How are you supposed to get ahead of the curve when your keyword strategies are almost identical to your competition? Especially when they've got deeper pockets, a greater amount of staff and considerably more resources. They consistently outperform you day after day, week after week and month after month. So naturally the question is, how do you beat them or at very least, level the playing field? Simply put, you need to do it differently.
A typical keyword research process goes like this. You think of a word or two you want rank for. You do some brainstorming and think of other related terms or phrases. You scope out what keywords your competition is using and look through Google's related searches list. Then you take that list and run through Google's Keyword Planner or another keyword suggestion tool for additional ideas. And you're done. You've got your master list. It's pretty standard, it's not really creative and far from unique!
The following is a list consisting of 5 creative, and highly specialized ways to start your keyword research differently, and in a much more targeted way.
1. Marketing Persona
All good marketing programs need Marketing Personas. The main benefit of having a well-developed Marketing Persona is that it helps guide everything from product development to marketing strategy. Researching Marketing Personas can also help you with your initial keyword research. Instead of trying to randomly think of keywords, refer to interview notes from your marketing persona research to find what your ideal customer would type into Google Search to find an answer. Pay attention to the language and various nuances they use to describe your products and services, their pain points and challenges. You should be able to easily generate at least a dozen real-world key terms.

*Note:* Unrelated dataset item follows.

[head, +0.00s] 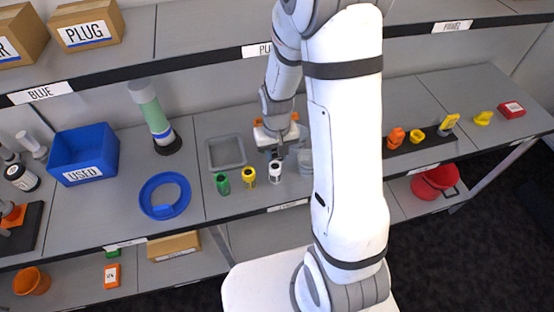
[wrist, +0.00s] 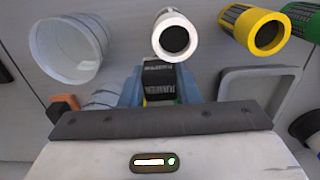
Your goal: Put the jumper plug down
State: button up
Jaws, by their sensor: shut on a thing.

Wikipedia can be a goldmine (in some cases) for relevant keywords in niche markets. It will help you generate ideas that you may not have thought of previously. For example, let's say you need to do some keyword research for a client who sells 'home theatre PCs' – you may know a thing or two about PCs and home theatres, but a home theatre PC? Now that's a whole different animal. To help with your research you can dive right into Wikipedia and explore related terms. Just type in 'home theatre PC'.
Immediately you'll get a definition, related acronyms (HTPC) and related terms (media center computer). If you scroll down, you'll see a list of additional ideas for you to add to your list and explore.
From this list you can add a few more related terms to your list such as 'digital media receivers', 'television connectivity', 'networked storage devices' and 'media server' just to name a few.
Another added benefit would be that information through Wikipedia content is user-generated and heavily interlinked. It provides many more opportunities to discover related keyword ideas.
You can use Metaglossary to find quick ideas. But what you'll discover, is if you use your main term as the query you'll get many similar results as you would from Google Related Searches and Wikipedia.
Instead, try one of the related terms. When I used 'HTPC' I was able to generate a much richer result.
4. Online Reviews
Reviews of your products or your competitors' is another excellent untapped resource of keyword ideas. Although it might be a more manual process, it provides a real benefit in discovering actual words real customers use and identifying problem and solution based keywords.
As an example, I looked up reviews for this little PC.
After skimming through all the comments I was able to find over a dozen keywords and phrases I would have never thought of, including: 'entertainment center as a home theater PC', 'media server machine', 'Multimedia-PC with small footprint' and 'powerful media box for your living room'.
5. Website Form Submissions
I hope you're saving all the forms submitted through your website. Comments, customer feedback, sales inquiries and the like are all great sources of keyword ideas. Every time you need to do keyword research sift through old and new submissions. You'll be able find real world examples and language your customers use to find you, describe your products or explain their pain points. If you've been collecting these for a while, you may even a notice a shifting trend in words used. This can also help guide on-page optimization of existing content.
By searching for keywords ideas like the rest of your competitors will not get you ahead. It will only perpetuate a vicious cycle of everyone copying each other. Instead, do it differently. Explore other untapped sources of keyword ideas and find search terms that your customers are actually using.